WHAT TO PRODUCE: Only the lines from the one containing "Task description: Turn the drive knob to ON" through the one containing "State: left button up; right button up" are wanted. Give them again exactly, both ends included.

RECORDED DATA:
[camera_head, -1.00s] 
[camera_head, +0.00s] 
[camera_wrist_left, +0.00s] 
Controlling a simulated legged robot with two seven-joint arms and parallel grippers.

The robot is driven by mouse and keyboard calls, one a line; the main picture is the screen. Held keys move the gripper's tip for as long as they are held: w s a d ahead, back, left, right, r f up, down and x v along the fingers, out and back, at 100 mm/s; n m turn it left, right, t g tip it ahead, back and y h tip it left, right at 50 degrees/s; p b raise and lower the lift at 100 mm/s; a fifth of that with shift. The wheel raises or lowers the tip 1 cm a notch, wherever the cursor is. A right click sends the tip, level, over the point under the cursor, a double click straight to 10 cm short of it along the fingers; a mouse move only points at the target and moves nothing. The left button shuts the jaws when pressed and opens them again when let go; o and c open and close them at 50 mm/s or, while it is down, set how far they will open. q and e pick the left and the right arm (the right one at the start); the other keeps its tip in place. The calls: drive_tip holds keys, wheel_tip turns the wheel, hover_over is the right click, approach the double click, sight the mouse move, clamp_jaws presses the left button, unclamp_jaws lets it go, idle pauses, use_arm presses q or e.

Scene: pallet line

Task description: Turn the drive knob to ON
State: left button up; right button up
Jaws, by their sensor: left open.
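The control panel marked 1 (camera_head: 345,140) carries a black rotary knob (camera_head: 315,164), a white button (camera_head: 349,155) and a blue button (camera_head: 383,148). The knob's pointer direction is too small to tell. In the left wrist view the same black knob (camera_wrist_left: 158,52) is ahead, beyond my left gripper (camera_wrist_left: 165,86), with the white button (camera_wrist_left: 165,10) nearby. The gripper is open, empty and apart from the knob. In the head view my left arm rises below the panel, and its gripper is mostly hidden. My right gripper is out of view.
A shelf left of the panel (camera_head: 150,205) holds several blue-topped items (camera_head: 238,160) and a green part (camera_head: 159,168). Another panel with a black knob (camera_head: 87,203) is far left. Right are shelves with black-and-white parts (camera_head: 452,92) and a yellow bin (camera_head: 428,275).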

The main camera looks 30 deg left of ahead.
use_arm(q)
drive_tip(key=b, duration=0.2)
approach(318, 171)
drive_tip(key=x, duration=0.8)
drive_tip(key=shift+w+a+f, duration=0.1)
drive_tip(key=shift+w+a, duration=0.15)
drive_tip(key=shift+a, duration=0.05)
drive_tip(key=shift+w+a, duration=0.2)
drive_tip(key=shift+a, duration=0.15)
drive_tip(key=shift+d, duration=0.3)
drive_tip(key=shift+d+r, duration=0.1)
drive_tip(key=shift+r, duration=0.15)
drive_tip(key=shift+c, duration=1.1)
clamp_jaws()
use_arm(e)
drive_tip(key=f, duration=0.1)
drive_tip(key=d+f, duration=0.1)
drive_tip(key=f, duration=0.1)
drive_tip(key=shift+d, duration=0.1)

EXERCISE RESPONSE:
Task description: Turn the drive knob to ON
State: left button up; right button up

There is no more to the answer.